The Critical Distinction: Complete Gap Isolation
In a standard Morning Star, the Doji or small candle may touch (via wicks) the prior candle or the following candle. That is acceptable for a Morning Star but does not qualify as an Abandoned Baby. For the Abandoned Baby, the Doji must be completely isolated: its highest wick must be below the lowest wick of candle 1, and its lowest wick must be above the highest wick of candle 3 (for a Bullish Abandoned Baby). This double gap is rare — hence the pattern's rarity.
Why the Isolation Matters
The gap below candle 1 (in a Bullish Abandoned Baby) means that even at the extreme lows — the wicks — sellers could not reach where they had been before. The Doji marks a session where price could not go lower than the gap. Then the gap up into candle 3 shows buyers immediately taking charge at a higher level, never revisiting the Doji's range. The entire pattern says: sellers ran out of steam at a gap, and buyers exploded higher from that same gap.
Abandoned Baby vs Morning Star
The Morning Star is a common, moderately reliable three-candle reversal. The Abandoned Baby is a rare, highly reliable variant of the same idea. If you see a Morning Star, it's worth a trade with confirmation. If you see a genuine Abandoned Baby with true gaps on both sides, it's one of the highest-probability single-pattern setups in candlestick analysis.
Trading the Bullish Abandoned Baby
Bullish Abandoned Baby After a Crash
A stock falls sharply: Day 1 — red candle from ₹200 to ₹182, wick low ₹180. Day 2 — Doji at ₹172, high wick ₹174, low wick ₹170. Day 3 — green candle gaps up, opens at ₹180, rallies to close at ₹195. Notice: Day 2 high wick (₹174) is below Day 1's low wick (₹180). Day 2 low wick (₹170) is below Day 3's open (₹180). Complete isolation. Entry: ₹195 on Day 3 close. Stop: below the Doji low (₹169). Target: ₹210 (prior resistance).
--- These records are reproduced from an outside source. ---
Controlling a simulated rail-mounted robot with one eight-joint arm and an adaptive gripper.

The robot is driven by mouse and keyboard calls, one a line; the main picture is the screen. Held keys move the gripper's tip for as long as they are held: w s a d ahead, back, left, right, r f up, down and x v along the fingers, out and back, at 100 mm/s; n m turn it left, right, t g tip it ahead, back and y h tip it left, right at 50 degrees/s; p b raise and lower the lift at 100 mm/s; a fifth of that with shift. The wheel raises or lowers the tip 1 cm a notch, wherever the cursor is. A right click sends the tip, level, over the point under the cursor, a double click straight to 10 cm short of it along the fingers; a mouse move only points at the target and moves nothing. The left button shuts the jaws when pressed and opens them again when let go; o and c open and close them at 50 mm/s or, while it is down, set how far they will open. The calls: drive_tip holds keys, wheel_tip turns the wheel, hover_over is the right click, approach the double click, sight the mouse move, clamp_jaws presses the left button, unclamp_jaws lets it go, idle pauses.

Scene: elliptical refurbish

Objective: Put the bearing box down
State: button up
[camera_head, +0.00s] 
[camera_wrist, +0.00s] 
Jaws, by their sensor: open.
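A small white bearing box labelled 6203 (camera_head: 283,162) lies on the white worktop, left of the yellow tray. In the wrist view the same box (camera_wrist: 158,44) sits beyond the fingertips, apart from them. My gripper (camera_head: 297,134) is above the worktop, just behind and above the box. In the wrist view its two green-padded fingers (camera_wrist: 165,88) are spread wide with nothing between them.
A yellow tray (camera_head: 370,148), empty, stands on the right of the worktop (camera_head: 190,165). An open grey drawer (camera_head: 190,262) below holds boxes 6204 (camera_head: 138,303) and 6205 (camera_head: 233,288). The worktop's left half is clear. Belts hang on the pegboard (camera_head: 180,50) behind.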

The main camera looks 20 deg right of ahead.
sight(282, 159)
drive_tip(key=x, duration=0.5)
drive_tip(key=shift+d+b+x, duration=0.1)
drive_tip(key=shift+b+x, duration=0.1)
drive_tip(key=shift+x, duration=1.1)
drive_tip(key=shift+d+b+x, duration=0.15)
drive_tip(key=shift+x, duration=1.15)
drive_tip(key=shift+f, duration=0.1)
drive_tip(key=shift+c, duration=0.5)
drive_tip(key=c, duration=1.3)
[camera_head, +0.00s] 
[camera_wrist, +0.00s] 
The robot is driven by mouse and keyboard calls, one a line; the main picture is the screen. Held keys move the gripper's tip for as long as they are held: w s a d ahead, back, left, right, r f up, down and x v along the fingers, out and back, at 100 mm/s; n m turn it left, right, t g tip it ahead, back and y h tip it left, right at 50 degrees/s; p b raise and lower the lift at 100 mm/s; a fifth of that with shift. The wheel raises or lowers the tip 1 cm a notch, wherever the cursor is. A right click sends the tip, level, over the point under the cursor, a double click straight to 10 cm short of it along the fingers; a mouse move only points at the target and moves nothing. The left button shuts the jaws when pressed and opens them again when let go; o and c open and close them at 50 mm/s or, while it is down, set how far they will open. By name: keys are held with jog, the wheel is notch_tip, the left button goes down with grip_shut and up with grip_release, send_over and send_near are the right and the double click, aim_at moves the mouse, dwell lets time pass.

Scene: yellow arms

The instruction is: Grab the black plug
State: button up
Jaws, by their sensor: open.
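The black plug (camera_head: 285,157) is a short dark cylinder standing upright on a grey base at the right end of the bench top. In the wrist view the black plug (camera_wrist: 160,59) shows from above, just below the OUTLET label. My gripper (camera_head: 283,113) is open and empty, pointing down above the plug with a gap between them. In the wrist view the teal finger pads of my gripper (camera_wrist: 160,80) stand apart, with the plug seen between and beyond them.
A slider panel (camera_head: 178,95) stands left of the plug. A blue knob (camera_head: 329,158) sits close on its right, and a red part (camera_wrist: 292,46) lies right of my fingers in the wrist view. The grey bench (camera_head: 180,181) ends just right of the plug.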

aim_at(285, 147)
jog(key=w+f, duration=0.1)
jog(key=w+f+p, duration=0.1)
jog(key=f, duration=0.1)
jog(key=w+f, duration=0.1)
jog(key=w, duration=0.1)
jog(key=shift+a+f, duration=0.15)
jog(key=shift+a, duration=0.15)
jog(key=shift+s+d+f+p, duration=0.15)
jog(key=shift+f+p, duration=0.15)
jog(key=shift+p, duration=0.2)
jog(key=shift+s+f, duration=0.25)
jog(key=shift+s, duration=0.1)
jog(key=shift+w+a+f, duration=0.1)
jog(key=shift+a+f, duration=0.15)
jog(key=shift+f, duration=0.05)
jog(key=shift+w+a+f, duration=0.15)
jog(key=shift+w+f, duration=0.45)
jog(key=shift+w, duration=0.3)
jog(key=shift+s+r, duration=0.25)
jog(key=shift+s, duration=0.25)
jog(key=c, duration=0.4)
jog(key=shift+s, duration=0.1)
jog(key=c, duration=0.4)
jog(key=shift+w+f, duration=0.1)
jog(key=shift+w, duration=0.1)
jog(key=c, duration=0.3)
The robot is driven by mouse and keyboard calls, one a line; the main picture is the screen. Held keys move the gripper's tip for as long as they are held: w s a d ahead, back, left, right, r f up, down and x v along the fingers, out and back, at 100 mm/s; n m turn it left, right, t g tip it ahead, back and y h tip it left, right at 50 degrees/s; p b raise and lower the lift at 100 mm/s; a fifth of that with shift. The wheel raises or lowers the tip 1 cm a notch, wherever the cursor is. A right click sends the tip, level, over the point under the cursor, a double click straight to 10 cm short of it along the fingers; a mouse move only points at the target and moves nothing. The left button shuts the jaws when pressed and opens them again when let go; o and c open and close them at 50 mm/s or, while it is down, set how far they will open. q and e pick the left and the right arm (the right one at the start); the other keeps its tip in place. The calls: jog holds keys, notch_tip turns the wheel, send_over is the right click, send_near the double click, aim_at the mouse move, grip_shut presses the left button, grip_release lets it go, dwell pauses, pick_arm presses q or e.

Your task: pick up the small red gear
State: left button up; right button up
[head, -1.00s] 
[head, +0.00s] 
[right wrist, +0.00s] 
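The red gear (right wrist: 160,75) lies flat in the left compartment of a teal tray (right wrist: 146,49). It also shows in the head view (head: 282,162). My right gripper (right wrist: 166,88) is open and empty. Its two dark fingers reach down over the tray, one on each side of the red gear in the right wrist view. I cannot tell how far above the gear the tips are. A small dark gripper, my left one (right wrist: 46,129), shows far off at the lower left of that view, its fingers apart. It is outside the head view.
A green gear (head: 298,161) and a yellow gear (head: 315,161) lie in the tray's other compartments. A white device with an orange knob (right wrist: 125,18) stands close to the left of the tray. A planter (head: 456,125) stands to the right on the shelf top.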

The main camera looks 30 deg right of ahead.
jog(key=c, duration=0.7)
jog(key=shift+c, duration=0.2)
On Indian Markets, True Gaps Are Less Common
Indian markets open after a break and price can gap. However, the NSE's pre-open auction session often absorbs overnight news, reducing gap sizes. True Abandoned Baby patterns are more common on daily charts for individual stocks (especially around earnings) than on indices like Nifty/BankNifty. On 5-minute intraday charts, true isolation gaps essentially never occur — this pattern is primarily a daily/weekly chart pattern.
Key Takeaways
- The Abandoned Baby requires the middle Doji to gap completely away from both the first and third candles — wicks cannot touch.
- Bullish Abandoned Baby: large bearish candle → gap-down Doji → gap-up bullish candle.
- Bearish Abandoned Baby: large bullish candle → gap-up Doji → gap-down bearish candle.
- The complete isolation of the Doji is what separates this from the Morning/Evening Star — and makes it rarer.
- When genuine gaps are present on both sides of the Doji, the reversal is extremely high-probability.